INÉS SANTAEULALIA JUAN DIEGO QUESADA
Se sentaron en el despacho presidencial uno frente al otro, con una mesa de por medio. Gustavo Petro lo había convocado a un almuerzo 24 horas después de haberlo echado del Gobierno de manera fulminante, en febrero de este año. En el ambiente flotaba cierta electricidad. Alejandro Gaviria pensaba que el presidente, con el que había discutido en más de un Consejo de Ministros, delante de todos, le iba a dar alguna explicación sobre su cese. O un agradecimiento o un reclamo, quién sabe. En lugar de eso se encontró a un hombre callado, ensimismado, que comía con lentitud. El economista y escritor se vio forzado a llenar la hora completa saltando de un tema a otro. Enfrente, enigmático y misterioso, el presidente de Colombia parecía ausente.
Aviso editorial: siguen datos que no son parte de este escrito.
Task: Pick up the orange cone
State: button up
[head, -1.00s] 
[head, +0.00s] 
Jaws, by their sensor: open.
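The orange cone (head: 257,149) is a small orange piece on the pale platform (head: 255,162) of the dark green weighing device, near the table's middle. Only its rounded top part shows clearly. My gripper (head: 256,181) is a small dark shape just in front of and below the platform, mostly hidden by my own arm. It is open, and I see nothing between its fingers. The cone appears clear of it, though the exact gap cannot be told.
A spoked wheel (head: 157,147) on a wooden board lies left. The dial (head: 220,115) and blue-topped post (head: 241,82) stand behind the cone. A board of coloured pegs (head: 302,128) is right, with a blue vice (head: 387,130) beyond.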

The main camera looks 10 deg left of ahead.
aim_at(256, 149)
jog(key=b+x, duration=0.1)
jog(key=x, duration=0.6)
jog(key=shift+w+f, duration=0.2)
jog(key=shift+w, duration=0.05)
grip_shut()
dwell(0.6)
Meses antes de esa cita tragicómica, Gustavo Petro, de 63 años, hizo soñar a los colombianos con un nuevo país. El exguerrillero acababa de convertirse en el primer presidente de izquierdas de una nación atravesada por la violencia y gobernada por castas políticas conservadoras durante décadas. El nuevo mandatario, una figura idealizada por sus seguidores y odiada por sus detractores, había logrado lo imposible: crear a su alrededor una oleada de ilusión desconocida en este país latinoamericano tan tendente a dividir el mundo entre buenos y malos.
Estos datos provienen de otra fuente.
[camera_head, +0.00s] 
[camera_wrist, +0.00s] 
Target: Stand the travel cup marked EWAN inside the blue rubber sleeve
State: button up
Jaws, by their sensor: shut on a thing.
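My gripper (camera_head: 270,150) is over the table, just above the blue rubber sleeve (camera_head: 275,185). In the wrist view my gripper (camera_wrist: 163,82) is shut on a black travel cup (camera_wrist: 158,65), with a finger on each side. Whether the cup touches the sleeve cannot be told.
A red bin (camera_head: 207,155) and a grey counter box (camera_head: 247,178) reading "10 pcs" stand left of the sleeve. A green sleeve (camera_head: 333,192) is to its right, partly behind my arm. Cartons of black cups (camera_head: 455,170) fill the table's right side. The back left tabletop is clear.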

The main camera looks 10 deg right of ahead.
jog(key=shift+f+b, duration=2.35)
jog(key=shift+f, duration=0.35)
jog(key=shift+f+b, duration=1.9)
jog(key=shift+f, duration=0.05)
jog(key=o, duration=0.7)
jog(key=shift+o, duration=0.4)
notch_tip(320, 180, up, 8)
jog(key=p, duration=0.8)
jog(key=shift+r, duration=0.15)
Ese espíritu de concertación apenas duró. Se esfumó el pasado abril con la salida forzada del Gobierno de todos los ministros de otras tendencias políticas a los que el presidente había invitado en un principio. Los cambios no avanzaban como el estudioso Petro había previsto y decidió cortar por lo sano. De la apertura inicial y las amplias coaliciones pasó a encerrarse en la izquierda. El Gobierno se quedó solo. Petro, mucho más. La ilusión se desinfló.
Alguien que lo conoció bien en campaña dice que ha preferido ser Petro en lugar de presidente. Su victoria en 2022 llegó después de dos intentos fracasados, una década en la que el político tuvo el tiempo de diseñar las reformas que imaginaba para un país menos desigual y menos violento. Había planeado su proyecto de una forma tan minuciosa que verlo desvirtuado en los debates del Congreso para lograr su aprobación le ponía nervioso. Le parecía que entrar en el juego de la política real era un fraude a sus ideas y a sus bases. O serían sus reformas, o no sería ninguna. Desde entonces no hay avances políticos claros y la incertidumbre se ha instalado sobre su mandato. La mayoría de la gente consultada para este perfil reconoce que no sabe hacia dónde se dirige.
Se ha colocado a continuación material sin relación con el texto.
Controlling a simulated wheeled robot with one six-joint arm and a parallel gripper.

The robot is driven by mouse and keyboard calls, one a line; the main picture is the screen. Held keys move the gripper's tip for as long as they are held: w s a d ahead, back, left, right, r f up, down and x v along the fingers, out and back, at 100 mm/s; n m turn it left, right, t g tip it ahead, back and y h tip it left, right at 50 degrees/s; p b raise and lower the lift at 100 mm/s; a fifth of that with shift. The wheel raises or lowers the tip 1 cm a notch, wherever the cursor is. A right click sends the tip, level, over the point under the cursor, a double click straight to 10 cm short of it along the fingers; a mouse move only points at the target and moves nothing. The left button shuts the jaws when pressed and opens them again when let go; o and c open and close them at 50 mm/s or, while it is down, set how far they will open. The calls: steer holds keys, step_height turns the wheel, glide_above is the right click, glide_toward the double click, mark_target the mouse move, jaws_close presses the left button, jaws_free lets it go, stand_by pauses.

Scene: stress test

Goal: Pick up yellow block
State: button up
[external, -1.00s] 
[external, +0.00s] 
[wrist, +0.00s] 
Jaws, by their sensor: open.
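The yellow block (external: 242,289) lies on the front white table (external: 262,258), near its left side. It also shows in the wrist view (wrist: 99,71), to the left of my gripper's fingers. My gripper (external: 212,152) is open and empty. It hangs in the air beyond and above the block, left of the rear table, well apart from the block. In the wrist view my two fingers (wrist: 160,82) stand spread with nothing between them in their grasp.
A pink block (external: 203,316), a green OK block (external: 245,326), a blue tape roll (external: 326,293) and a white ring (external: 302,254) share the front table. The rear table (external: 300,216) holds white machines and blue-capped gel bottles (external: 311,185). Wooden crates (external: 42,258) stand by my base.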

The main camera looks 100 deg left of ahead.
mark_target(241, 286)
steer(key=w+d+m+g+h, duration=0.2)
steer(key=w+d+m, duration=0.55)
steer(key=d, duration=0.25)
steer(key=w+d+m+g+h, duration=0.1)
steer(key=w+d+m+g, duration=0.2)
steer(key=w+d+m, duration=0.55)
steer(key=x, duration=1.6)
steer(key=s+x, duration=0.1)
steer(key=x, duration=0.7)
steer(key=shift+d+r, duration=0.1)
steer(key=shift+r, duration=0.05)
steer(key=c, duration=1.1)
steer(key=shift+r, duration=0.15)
Petro no se encuentra cómodo en el palacio de Nariño, la residencia presidencial, que parece un erial oscuro y silencioso en el que no resulta fácil cruzarse con alguien. Le sobra la pompa y el protocolo. En un país entre los más madrugadores del mundo, se levanta tarde y tiene a su equipo trabajando hasta altas horas de la noche. No es raro ver bostezos en la sala. Sus ausencias, plantones o retrasos de horas se han convertido en norma. Va por libre, como si su agenda no fuera con él. Puede aparecer cinco horas tarde a cualquier reunión y saludar con un “cómo va” antes de sentarse. El tiempo, en la cabeza del presidente, avanza a otro ritmo. Eso le ha costado las críticas más feroces.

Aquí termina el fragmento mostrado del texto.